- **Robot call records**:

--------------------

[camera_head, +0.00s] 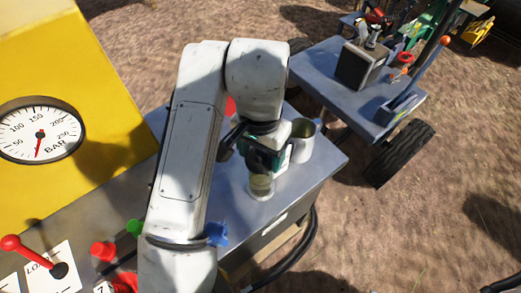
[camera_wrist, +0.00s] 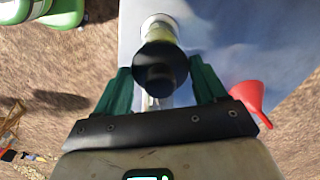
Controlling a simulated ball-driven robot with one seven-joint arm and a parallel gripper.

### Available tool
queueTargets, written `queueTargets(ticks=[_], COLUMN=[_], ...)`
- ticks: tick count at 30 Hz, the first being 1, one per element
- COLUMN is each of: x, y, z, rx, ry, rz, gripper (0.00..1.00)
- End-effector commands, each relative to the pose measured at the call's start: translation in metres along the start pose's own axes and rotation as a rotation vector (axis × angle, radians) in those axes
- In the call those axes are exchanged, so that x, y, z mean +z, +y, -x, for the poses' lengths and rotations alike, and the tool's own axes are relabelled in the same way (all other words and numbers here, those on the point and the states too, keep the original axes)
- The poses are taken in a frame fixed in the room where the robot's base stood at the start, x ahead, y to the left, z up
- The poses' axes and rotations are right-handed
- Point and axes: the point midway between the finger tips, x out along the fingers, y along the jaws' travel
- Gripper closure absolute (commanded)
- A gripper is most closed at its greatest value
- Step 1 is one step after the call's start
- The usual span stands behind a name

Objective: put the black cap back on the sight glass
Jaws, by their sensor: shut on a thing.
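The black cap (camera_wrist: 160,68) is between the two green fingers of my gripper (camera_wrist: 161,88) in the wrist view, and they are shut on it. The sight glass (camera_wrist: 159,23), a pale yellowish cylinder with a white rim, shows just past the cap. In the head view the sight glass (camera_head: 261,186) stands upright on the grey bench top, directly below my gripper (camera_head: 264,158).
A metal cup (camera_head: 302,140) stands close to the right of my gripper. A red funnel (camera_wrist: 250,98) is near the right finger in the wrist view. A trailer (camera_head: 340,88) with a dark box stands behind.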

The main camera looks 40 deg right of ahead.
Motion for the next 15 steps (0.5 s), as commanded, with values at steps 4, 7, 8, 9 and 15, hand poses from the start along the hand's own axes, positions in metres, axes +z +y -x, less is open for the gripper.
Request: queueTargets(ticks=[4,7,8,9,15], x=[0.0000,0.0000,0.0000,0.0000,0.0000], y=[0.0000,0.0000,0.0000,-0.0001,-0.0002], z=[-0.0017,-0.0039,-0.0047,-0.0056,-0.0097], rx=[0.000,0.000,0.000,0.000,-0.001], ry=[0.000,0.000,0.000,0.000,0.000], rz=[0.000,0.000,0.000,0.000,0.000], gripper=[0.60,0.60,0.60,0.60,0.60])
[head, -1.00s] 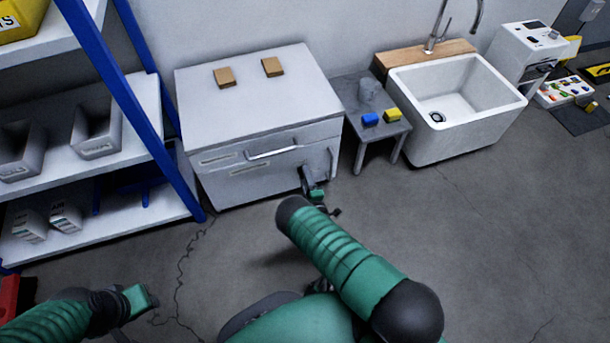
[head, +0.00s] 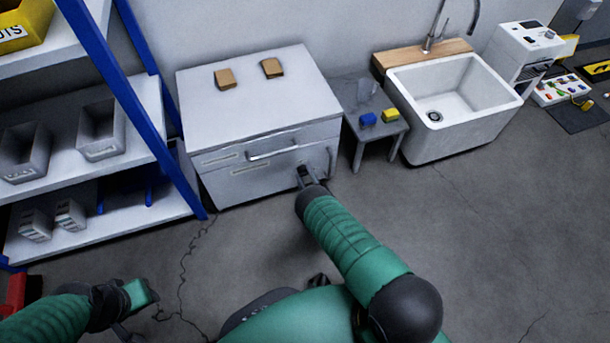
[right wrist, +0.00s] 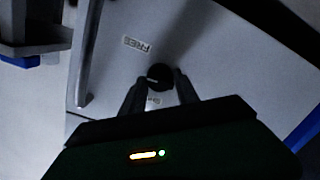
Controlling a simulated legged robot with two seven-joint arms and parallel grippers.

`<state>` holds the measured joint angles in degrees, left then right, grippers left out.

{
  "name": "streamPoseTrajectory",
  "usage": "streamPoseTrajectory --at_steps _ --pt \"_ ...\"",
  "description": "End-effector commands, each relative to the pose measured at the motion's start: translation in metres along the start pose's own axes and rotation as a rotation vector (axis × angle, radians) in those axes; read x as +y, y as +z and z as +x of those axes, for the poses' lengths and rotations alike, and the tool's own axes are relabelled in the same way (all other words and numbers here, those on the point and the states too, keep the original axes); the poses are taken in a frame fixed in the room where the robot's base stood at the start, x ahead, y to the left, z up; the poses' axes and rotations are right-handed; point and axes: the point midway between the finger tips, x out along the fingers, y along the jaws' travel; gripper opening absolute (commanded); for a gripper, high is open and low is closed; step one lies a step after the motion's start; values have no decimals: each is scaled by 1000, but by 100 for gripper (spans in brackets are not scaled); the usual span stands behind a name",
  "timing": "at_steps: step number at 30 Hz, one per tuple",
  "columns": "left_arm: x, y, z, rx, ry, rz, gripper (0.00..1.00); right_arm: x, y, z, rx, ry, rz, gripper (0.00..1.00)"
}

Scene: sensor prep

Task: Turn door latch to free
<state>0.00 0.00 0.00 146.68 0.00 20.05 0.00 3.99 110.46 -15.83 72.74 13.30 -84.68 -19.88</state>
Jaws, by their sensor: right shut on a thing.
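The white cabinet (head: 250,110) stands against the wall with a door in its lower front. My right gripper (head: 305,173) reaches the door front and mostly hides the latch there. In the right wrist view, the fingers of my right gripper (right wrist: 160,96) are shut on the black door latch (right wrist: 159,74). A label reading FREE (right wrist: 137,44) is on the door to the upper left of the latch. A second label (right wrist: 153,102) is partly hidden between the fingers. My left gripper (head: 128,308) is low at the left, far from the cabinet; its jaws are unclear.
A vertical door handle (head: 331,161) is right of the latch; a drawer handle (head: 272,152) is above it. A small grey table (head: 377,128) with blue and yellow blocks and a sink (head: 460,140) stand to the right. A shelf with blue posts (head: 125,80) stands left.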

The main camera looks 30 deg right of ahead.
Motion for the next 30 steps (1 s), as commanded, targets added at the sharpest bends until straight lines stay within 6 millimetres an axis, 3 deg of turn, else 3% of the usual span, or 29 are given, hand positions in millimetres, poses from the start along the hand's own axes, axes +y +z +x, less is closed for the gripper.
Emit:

--------------------

- **PROMPT**: Above are the entries. Quote exactly the lines from the one bearing "- Gripper closure absolute (commanded)" through the one bearing "Motion for the next 15".

- **RESULT**:
- Gripper closure absolute (commanded)
- A gripper is most closed at its greatest value
- Step 1 is one step after the call's start
- The usual span stands behind a name

Objective: put the black cap back on the sight glass
Jaws, by their sensor: shut on a thing.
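The black cap (camera_wrist: 160,68) is between the two green fingers of my gripper (camera_wrist: 161,88) in the wrist view, and they are shut on it. The sight glass (camera_wrist: 159,23), a pale yellowish cylinder with a white rim, shows just past the cap. In the head view the sight glass (camera_head: 261,186) stands upright on the grey bench top, directly below my gripper (camera_head: 264,158).
A metal cup (camera_head: 302,140) stands close to the right of my gripper. A red funnel (camera_wrist: 250,98) is near the right finger in the wrist view. A trailer (camera_head: 340,88) with a dark box stands behind.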

The main camera looks 40 deg right of ahead.
Motion for the next 15 steps (0.5 s), as commanded, with values at steps 4, 7, 8, 9 and 15, hand poses from the start along the hand's own axes, positions in metres, axes +z +y -x, less is open for the gripper.

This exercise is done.